On a trip to visit friends in the Netherlands, more than ten years ago now, I was seated in the back of a car, staring idly out of the window, when I spotted a sign for the town where his war grave rests. It was a name I’d only previously heard in reference to my great uncle’s grave and to see it, on a road sign on a bright sunny day, was a strange feeling. I relayed the context of the name for me, we discussed it briefly and we moved on with our day, but something had been shaken inside me. On my return, I wanted to find out more about my uncle and his story. My mother is the family history expert and she had snippets of information, but it was the more factual data. I felt I needed the meat of who he was. She might have the date of his marriage and the name of his wife, but I wanted to see pictures, to read letters. When presented with the information of his death and that of the plane that took responsibility for taking down his, I wanted to know about the German pilot. I wanted to understand the man. An afternoon on the internet told me so much about him, so much more it seemed than I would ever know about my great uncle. He was a semi-famous pilot in the Luftwaffe - well known for his prowess in the air and the number of planes he brought down. He and his family had been interviewed in the press on a number of occasions. As I scanned through each article, I was building a picture of who he seemed to be and how he lived. It painted a picture of a popular family man - well-loved and much respected. A gifted pilot who was skilled at bringing down enemy combatants.

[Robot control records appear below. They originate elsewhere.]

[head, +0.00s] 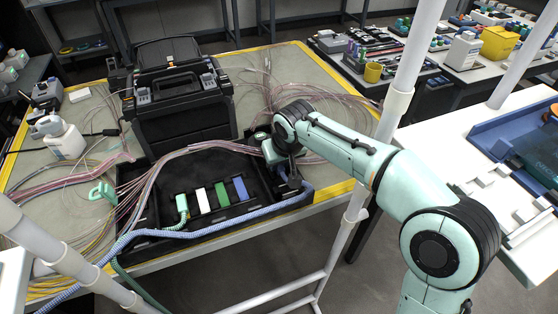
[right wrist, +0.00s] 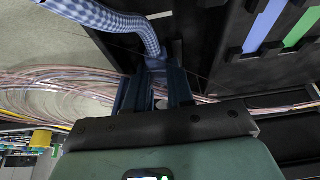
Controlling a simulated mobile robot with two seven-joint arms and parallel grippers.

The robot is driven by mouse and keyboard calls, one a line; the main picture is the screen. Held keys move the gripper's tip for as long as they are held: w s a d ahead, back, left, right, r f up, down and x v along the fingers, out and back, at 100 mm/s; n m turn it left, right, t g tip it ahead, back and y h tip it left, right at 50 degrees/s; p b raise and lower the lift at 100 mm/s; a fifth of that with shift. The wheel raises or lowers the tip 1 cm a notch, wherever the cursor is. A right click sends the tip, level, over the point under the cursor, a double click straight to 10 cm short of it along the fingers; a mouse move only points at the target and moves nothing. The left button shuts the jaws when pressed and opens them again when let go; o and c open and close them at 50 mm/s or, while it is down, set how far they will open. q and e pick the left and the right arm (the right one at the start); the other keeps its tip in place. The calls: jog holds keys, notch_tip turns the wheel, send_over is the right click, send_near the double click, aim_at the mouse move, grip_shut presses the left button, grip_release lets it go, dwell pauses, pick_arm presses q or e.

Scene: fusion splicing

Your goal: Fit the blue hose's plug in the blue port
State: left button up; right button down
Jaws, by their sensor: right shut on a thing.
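The blue braided hose (head: 215,228) runs from the lower left along the front of the black tray to my right gripper (head: 291,186). In the right wrist view the hose (right wrist: 110,16) bends down to its end between the two fingers of my right gripper (right wrist: 155,75). The gripper is shut on that end, and the fingers hide most of the plug. The blue strip (head: 239,188), at the blue port's place, is left of the gripper; it also shows in the right wrist view (right wrist: 264,25). The port's opening is not clear. My left gripper is not in view.
A green hose end (head: 182,207) sits at the left of the row, beside white (head: 203,201) and green (head: 222,194) strips. Pink fibre bundles (head: 165,158) cross the black tray (head: 265,190). A black case (head: 183,112) stands behind. A white post (head: 352,220) stands at right.

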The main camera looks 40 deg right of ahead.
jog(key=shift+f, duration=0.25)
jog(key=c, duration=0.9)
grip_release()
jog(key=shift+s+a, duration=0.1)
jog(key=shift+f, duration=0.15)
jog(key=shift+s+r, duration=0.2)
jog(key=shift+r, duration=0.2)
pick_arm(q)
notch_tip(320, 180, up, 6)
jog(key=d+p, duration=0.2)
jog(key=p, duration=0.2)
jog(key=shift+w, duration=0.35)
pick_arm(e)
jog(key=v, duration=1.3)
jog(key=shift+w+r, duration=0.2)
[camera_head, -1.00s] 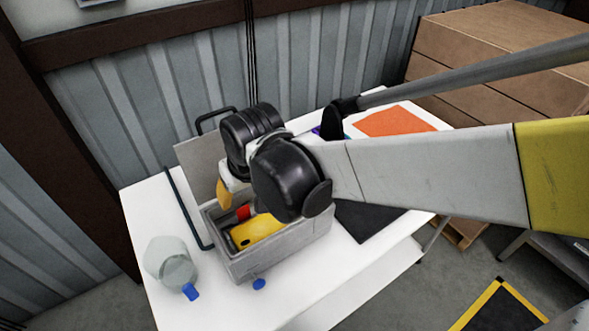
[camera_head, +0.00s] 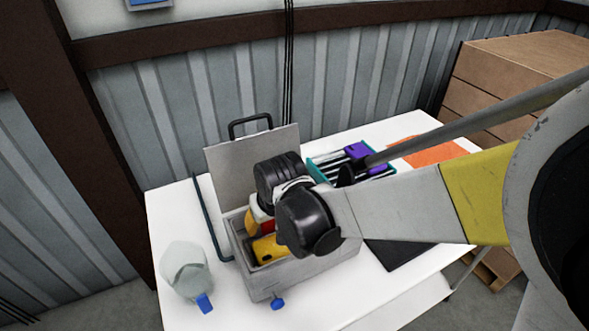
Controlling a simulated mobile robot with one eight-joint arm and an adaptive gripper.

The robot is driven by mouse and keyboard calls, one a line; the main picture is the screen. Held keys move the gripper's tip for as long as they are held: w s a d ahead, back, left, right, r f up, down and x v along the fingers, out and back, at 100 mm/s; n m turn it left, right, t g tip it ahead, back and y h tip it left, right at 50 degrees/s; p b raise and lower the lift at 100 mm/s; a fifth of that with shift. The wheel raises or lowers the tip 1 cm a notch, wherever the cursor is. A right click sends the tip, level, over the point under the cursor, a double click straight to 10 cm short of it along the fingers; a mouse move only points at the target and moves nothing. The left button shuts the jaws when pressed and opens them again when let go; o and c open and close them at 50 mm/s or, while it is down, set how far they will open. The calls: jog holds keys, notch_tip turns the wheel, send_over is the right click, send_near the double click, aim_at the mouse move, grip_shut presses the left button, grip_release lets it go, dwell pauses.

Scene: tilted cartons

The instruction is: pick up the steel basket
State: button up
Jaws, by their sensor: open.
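A grey open box (camera_head: 285,281) stands on the white table, with its flat lid (camera_head: 238,165) raised at the back and a black handle behind the lid. It is the nearest match to a steel basket, but I cannot confirm the name. A yellow item (camera_head: 268,249) lies inside it. My gripper (camera_head: 257,214) is over the left back part of the box, partly hidden by my black wrist joints. It is open; its fingertips and any contact are hard to see. My arm covers the box's right side.
A clear jug (camera_head: 186,271) with a blue part stands left of the box on the white table (camera_head: 172,221). A teal-edged tray (camera_head: 322,163) with purple items and an orange sheet (camera_head: 428,151) lie behind my arm. Wooden crates (camera_head: 500,85) stand at the back right.

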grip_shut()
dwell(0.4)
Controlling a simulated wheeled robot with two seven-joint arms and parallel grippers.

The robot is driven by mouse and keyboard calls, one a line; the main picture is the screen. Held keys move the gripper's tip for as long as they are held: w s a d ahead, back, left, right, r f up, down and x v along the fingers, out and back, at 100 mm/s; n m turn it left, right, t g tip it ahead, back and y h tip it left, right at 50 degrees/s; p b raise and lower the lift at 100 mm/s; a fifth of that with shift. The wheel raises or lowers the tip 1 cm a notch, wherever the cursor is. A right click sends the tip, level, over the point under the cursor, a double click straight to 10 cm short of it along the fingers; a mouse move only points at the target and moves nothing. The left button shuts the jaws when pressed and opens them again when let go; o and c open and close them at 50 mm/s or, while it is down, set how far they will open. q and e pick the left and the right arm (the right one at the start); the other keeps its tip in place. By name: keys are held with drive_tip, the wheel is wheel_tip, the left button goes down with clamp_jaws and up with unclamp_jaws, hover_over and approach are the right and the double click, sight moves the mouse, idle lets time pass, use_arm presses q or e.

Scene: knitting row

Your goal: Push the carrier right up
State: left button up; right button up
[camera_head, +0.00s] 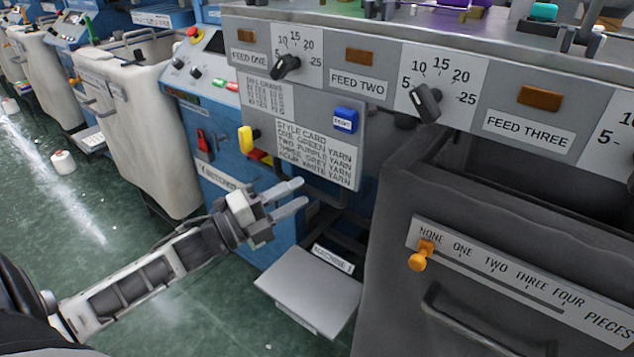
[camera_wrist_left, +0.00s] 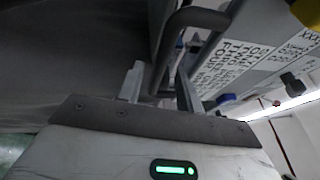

My stomach was churning inside. My brain was trying to reconcile the image of a much loved, much respected, ‘good’ person who deliberately went out every day in his plane to end lives. The rational side of my brain understood war, but the depth of my heart just remembered the pain in the eyes of those who loved a young man with so much promise who was never given the opportunity to show it.
I showed the details to my mother and asked whether we should, or should not, show it to my granddad – the only one then left in that generation. It was her father and I would leave that decision to her. She elected to.
He read everything quietly, with real interest, then put them down and to one side. I asked whether we had done the right thing in showing him and, as ever, he impressed my heart with his answer.
“It was war. You can be a good man and do bad things in times of war. You do what you have to do. You did what you were told to do - even if you didn’t want to. People were shot in them days for not doing what they were told to. Maybe he thought he was on the right side. Maybe he thought he was doing the right thing to protect his country and his family, just like our boys did. We all lost people… War’s never a good thing. He was born on the wrong side of that war, that’s for certain, but it could so easily have been us. It’s not my place to forgive him… but if it was, I do.”
He picked up the articles again and started to re-read them.
“I’m not sure your grandma would have said the same thing, mind.”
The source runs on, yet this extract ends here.